___ DATA LINES

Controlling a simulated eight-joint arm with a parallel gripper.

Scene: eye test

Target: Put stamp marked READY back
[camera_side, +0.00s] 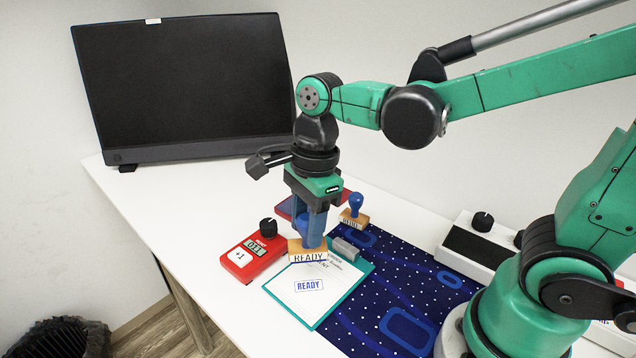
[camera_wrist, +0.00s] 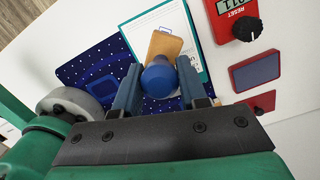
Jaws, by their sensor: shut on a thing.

______

§ **WHAT THE EXERCISE ASKS**: Reproduce the material word for word, minus the images.

§ **OUTPUT FOR THIS TASK**:
Controlling a simulated eight-joint arm with a parallel gripper.

Scene: eye test

Target: Put stamp marked READY back
[camera_side, +0.00s] 
[camera_wrist, +0.00s] 
Jaws, by their sensor: shut on a thing.

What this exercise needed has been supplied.